### What you have to do
Output each line of the material exactly as it stands.

### Information supplied
───
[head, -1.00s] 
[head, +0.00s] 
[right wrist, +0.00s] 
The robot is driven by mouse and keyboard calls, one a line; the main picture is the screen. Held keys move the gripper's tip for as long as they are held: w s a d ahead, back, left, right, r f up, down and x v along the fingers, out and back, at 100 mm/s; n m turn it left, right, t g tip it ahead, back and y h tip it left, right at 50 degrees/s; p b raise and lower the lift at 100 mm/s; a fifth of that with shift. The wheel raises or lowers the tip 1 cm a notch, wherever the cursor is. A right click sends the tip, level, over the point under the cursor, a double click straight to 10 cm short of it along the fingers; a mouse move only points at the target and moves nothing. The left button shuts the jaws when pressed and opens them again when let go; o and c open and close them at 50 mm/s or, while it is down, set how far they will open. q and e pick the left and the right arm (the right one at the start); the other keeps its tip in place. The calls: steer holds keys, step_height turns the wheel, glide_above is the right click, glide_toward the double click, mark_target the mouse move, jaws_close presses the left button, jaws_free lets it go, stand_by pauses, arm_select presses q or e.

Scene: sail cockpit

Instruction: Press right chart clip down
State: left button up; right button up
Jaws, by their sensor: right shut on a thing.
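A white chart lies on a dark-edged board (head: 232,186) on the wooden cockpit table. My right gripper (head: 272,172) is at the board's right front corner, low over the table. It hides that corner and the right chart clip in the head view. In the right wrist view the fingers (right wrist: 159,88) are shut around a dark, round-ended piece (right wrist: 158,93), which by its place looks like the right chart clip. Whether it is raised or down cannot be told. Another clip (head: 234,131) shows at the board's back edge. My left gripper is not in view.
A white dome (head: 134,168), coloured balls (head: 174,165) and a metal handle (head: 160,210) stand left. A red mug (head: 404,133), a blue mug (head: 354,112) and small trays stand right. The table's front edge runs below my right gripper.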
───
### Finished exercise
[head, -1.00s] 
[head, +0.00s] 
[right wrist, +0.00s] 
The robot is driven by mouse and keyboard calls, one a line; the main picture is the screen. Held keys move the gripper's tip for as long as they are held: w s a d ahead, back, left, right, r f up, down and x v along the fingers, out and back, at 100 mm/s; n m turn it left, right, t g tip it ahead, back and y h tip it left, right at 50 degrees/s; p b raise and lower the lift at 100 mm/s; a fifth of that with shift. The wheel raises or lowers the tip 1 cm a notch, wherever the cursor is. A right click sends the tip, level, over the point under the cursor, a double click straight to 10 cm short of it along the fingers; a mouse move only points at the target and moves nothing. The left button shuts the jaws when pressed and opens them again when let go; o and c open and close them at 50 mm/s or, while it is down, set how far they will open. q and e pick the left and the right arm (the right one at the start); the other keeps its tip in place. The calls: steer holds keys, step_height turns the wheel, glide_above is the right click, glide_toward the double click, mark_target the mouse move, jaws_close presses the left button, jaws_free lets it go, stand_by pauses, arm_select presses q or e.

Scene: sail cockpit

Instruction: Press right chart clip down
State: left button up; right button up
Jaws, by their sensor: right shut on a thing.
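A white chart lies on a dark-edged board (head: 232,186) on the wooden cockpit table. My right gripper (head: 272,172) is at the board's right front corner, low over the table. It hides that corner and the right chart clip in the head view. In the right wrist view the fingers (right wrist: 159,88) are shut around a dark, round-ended piece (right wrist: 158,93), which by its place looks like the right chart clip. Whether it is raised or down cannot be told. Another clip (head: 234,131) shows at the board's back edge. My left gripper is not in view.
A white dome (head: 134,168), coloured balls (head: 174,165) and a metal handle (head: 160,210) stand left. A red mug (head: 404,133), a blue mug (head: 354,112) and small trays stand right. The table's front edge runs below my right gripper.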

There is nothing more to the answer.